» Data to use:
>> begin

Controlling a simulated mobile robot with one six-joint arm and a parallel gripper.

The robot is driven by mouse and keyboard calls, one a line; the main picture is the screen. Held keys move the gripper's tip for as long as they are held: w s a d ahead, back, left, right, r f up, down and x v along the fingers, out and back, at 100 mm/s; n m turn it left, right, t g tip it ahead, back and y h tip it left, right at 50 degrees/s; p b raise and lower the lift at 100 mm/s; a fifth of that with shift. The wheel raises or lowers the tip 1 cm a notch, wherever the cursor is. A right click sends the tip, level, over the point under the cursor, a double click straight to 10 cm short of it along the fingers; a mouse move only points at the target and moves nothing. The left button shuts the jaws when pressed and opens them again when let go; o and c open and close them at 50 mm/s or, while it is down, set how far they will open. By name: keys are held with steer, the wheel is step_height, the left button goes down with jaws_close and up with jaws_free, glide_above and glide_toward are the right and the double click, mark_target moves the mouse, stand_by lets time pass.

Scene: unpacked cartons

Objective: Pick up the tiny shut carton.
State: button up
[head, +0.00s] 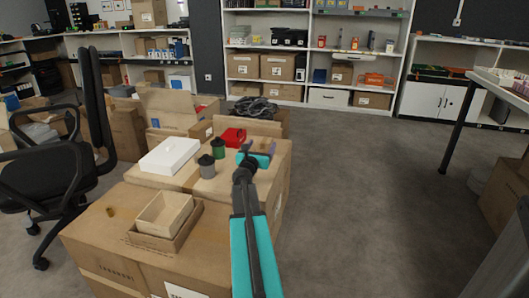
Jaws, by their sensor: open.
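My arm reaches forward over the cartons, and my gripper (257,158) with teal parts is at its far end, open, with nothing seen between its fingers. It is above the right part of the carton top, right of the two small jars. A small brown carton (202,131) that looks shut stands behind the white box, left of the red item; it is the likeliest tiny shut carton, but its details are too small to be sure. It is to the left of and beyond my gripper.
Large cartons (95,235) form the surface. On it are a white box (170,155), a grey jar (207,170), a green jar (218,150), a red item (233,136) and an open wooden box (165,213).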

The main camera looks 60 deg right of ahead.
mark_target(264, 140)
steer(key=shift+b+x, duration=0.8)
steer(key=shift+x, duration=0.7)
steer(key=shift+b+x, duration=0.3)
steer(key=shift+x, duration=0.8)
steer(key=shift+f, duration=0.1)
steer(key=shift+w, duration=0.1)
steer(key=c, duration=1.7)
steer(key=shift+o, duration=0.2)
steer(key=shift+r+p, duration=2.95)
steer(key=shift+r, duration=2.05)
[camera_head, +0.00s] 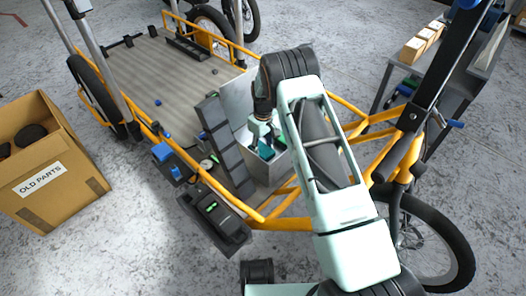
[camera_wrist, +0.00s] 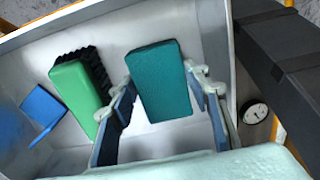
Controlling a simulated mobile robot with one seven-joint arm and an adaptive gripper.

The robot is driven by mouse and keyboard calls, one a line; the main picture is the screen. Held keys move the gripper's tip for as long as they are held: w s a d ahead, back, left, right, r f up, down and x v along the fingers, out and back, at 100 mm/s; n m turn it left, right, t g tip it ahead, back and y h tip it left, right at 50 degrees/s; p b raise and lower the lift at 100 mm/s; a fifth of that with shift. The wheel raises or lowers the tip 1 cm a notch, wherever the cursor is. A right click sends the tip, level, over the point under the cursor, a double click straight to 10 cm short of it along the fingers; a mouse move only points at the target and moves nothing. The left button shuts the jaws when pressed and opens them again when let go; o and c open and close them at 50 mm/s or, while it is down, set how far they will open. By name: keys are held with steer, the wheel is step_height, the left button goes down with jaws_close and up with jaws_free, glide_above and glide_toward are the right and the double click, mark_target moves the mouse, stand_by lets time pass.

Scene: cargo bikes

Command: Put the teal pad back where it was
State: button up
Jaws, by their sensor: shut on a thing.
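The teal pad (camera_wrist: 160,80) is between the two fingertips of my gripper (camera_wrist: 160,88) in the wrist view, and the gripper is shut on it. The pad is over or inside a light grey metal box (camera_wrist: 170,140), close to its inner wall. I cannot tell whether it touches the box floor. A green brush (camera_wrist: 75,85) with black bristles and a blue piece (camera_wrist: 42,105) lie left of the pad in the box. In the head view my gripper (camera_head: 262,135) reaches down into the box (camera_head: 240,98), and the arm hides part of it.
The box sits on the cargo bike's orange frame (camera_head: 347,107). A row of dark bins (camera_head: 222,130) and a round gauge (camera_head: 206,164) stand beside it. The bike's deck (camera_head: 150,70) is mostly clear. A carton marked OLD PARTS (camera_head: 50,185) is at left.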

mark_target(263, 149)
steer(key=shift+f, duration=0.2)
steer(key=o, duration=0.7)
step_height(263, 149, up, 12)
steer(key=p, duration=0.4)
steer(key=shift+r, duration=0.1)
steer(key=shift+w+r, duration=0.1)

>> end

» Aim: Copy out each line of the data containing the string "Controlling".

» Finished answer:
Controlling a simulated mobile robot with one six-joint arm and a parallel gripper.
Controlling a simulated mobile robot with one seven-joint arm and an adaptive gripper.

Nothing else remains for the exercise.